_The task_
Every line below is to be copied exactly, with the pictures left out.

_Collected material_
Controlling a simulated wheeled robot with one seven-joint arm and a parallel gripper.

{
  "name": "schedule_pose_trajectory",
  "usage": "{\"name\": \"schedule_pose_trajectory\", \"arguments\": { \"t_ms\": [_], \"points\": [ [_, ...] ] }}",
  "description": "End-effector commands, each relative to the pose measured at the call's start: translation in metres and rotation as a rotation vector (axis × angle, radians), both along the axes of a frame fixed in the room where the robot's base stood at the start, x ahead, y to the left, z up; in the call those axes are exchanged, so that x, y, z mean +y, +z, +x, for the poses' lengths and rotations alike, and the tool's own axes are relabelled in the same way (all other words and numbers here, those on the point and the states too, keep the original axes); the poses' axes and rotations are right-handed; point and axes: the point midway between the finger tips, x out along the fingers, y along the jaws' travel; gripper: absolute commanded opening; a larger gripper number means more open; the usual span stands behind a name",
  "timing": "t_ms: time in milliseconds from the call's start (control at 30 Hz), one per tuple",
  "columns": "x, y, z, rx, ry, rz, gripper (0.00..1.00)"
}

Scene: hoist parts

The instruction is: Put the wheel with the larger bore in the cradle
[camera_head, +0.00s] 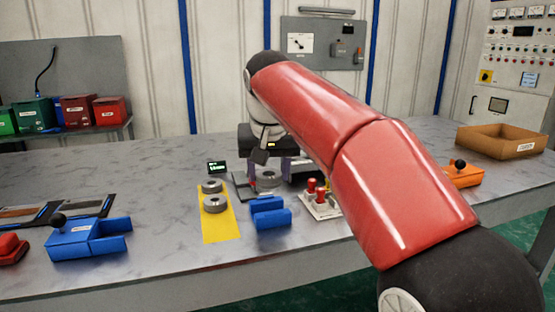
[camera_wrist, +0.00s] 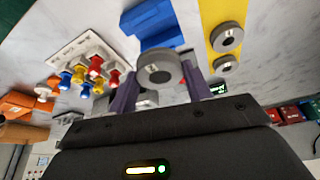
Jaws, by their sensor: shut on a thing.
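My gripper (camera_wrist: 158,90) has its two purple fingers shut on a grey wheel (camera_wrist: 160,68), which also shows in the head view (camera_head: 268,180). The held wheel has a dark bore facing the wrist camera. It is above the table, just behind a blue block with a channel, apparently the cradle (camera_head: 268,214), also in the wrist view (camera_wrist: 152,22). No wheel shows in the cradle. Two more grey wheels, a rear one (camera_head: 212,186) and a front one (camera_head: 215,204), lie on a yellow mat (camera_head: 220,230) left of the cradle. I cannot tell surely which bore is largest.
A small display (camera_head: 217,167) stands behind the mat. A board with red-topped pegs (camera_head: 320,203) is right of the cradle. A blue fixture with a black knob (camera_head: 88,238) is at left, an orange one (camera_head: 463,175) at right, near a cardboard tray (camera_head: 500,140). The front table strip is clear.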

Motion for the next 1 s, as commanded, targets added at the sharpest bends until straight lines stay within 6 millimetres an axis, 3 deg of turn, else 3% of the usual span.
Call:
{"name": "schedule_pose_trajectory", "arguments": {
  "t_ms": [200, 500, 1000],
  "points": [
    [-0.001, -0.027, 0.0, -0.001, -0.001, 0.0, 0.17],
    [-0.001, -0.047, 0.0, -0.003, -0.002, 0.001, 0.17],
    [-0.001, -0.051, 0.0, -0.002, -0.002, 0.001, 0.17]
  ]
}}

_Task solution_
Controlling a simulated wheeled robot with one seven-joint arm and a parallel gripper.

{
  "name": "schedule_pose_trajectory",
  "usage": "{\"name\": \"schedule_pose_trajectory\", \"arguments\": { \"t_ms\": [_], \"points\": [ [_, ...] ] }}",
  "description": "End-effector commands, each relative to the pose measured at the call's start: translation in metres and rotation as a rotation vector (axis × angle, radians), both along the axes of a frame fixed in the room where the robot's base stood at the start, x ahead, y to the left, z up; in the call those axes are exchanged, so that x, y, z mean +y, +z, +x, for the poses' lengths and rotations alike, and the tool's own axes are relabelled in the same way (all other words and numbers here, those on the point and the states too, keep the original axes); the poses' axes and rotations are right-handed; point and axes: the point midway between the finger tips, x out along the fingers, y along the jaws' travel; gripper: absolute commanded opening; a larger gripper number means more open; the usual span stands behind a name",
  "timing": "t_ms: time in milliseconds from the call's start (control at 30 Hz), one per tuple",
  "columns": "x, y, z, rx, ry, rz, gripper (0.00..1.00)"
}

Scene: hoist parts

The instruction is: Put the wheel with the larger bore in the cradle
[camera_head, +0.00s] 
[camera_wrist, +0.00s] 
Jaws, by their sensor: shut on a thing.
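My gripper (camera_wrist: 158,90) has its two purple fingers shut on a grey wheel (camera_wrist: 160,68), which also shows in the head view (camera_head: 268,180). The held wheel has a dark bore facing the wrist camera. It is above the table, just behind a blue block with a channel, apparently the cradle (camera_head: 268,214), also in the wrist view (camera_wrist: 152,22). No wheel shows in the cradle. Two more grey wheels, a rear one (camera_head: 212,186) and a front one (camera_head: 215,204), lie on a yellow mat (camera_head: 220,230) left of the cradle. I cannot tell surely which bore is largest.
A small display (camera_head: 217,167) stands behind the mat. A board with red-topped pegs (camera_head: 320,203) is right of the cradle. A blue fixture with a black knob (camera_head: 88,238) is at left, an orange one (camera_head: 463,175) at right, near a cardboard tray (camera_head: 500,140). The front table strip is clear.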

Motion for the next 1 s, as commanded, targets added at the sharpest bends until straight lines stay within 6 millimetres an axis, 3 deg of turn, else 3% of the usual span.
Call:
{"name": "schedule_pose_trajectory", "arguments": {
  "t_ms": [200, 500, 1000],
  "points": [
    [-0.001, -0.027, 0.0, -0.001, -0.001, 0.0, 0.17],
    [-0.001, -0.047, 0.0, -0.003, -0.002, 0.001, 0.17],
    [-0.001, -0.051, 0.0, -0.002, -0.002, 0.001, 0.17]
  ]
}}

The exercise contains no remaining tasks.